The protesters are hoping to use human chains and other tactics employed in Seattle to block intersections on Sunday and keep finance ministers from attending the opening IMF sessions, but District of Columbia police, backed up by federal authorities, have studied tapes of the Seattle demonstrations and hope to avoid the mistakes authorities made there.
Police kept a watchful eye as several dozen demonstrators marched from the U.S. Capitol to the World Bank in an “Economic Way of Cross” to demand debt relief for the world’s poorest countries.
Carrying chains and white crosses with the names of countries and the amounts of their foreign debts, the demonstrators handed out passages from the biblical texts Deuteronomy and Leviticus calling for the forgiveness of debts.
Both the IMF and World Bank, under pressure from the United States and other rich donor countries, have instituted programs to forgive a greater portion of the debt of the world’s 40 poorest nations, but the demonstrators contend that the effort has provided too little in debt relief.

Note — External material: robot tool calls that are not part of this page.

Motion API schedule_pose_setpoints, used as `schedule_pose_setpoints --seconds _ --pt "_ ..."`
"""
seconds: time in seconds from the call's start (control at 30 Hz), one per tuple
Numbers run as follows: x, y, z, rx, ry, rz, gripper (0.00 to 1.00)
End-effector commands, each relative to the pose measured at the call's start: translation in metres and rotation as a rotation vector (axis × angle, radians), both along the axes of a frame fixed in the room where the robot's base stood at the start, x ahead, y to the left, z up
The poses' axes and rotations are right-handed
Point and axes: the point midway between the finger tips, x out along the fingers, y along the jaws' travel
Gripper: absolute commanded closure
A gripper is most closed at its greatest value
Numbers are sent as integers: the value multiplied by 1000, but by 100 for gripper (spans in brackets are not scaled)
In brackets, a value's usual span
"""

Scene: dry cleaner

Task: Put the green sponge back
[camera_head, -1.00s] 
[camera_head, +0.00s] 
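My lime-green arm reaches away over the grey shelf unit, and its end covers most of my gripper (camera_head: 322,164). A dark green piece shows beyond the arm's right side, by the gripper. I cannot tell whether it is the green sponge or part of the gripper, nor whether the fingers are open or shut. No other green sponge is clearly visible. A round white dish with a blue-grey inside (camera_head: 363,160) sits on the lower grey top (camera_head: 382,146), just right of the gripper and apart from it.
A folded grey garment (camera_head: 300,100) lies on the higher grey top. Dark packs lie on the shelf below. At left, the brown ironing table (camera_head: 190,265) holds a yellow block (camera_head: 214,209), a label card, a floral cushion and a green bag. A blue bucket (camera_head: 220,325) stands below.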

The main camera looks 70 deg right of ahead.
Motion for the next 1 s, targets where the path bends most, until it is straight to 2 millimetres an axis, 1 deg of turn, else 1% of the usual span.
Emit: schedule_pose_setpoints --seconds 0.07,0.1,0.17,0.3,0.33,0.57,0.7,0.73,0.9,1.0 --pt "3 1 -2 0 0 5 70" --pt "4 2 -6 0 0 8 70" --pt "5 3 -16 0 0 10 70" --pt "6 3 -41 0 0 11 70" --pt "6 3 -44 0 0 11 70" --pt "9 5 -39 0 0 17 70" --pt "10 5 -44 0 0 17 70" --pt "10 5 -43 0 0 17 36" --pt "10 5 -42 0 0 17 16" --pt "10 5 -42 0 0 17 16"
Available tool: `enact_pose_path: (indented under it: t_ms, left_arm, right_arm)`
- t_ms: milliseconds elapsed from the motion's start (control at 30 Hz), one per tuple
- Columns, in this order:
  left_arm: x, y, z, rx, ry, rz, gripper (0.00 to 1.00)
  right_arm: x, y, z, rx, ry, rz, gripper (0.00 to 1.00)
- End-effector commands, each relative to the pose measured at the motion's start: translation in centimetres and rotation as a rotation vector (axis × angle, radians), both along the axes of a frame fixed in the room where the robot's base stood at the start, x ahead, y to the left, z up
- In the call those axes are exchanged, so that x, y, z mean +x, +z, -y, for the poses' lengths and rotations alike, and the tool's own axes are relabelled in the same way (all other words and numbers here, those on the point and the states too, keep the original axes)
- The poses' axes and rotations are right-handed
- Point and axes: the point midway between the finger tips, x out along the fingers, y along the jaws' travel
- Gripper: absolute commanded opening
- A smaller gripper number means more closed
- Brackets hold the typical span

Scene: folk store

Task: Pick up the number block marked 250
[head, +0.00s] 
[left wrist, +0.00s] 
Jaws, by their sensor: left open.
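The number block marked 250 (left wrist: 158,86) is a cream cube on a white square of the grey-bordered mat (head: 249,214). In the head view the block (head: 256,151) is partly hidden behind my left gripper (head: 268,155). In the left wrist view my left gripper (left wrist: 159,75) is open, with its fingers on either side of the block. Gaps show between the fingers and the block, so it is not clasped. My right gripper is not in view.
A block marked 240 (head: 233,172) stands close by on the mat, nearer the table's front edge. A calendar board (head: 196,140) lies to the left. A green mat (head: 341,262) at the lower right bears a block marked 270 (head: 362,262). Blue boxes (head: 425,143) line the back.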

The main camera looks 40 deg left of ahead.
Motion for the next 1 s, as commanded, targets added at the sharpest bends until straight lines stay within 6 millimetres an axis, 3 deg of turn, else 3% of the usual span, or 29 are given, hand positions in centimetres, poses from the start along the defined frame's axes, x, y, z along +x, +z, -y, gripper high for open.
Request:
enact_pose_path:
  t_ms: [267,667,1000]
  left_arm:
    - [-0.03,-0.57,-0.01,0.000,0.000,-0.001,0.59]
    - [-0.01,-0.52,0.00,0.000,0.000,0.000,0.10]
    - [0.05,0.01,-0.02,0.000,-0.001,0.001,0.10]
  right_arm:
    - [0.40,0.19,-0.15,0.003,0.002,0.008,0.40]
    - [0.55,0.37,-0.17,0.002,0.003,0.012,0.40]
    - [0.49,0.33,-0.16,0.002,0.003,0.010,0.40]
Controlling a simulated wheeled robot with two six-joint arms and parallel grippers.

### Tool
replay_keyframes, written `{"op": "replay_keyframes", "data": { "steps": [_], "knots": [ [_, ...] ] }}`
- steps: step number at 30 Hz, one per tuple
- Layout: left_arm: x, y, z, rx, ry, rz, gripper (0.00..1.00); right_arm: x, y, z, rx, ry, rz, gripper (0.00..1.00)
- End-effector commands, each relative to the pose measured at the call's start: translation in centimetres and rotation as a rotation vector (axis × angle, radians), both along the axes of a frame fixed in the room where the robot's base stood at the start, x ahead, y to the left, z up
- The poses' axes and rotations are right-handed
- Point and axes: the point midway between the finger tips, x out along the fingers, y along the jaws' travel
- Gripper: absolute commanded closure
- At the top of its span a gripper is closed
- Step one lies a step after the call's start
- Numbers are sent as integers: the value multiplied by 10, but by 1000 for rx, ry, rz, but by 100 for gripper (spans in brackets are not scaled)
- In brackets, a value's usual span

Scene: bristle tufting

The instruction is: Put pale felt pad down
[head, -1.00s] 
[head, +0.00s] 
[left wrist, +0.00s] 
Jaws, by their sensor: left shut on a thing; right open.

A separate small band marched from the residence of the Colombian ambassador to a local office of the giant mutual fund company Fidelity Investments to protest international support for Colombia as the country’s president, Andres Pastrana, arrived in Washington for an official visit. He is seeking congressional approval of a $1.6 billion emergency assistance program for his country.
The protesters targeted Fidelity because it owns stock in Occidental Petroleum, which is locked in a standoff with a native Indian tribe in Colombia over oil drilling rights.
Vincent Loprochio, a spokesman for Fidelity, called the protest at the firm’s K Street office “fairly uneventful.”
Police said there were no arrests made at either protest.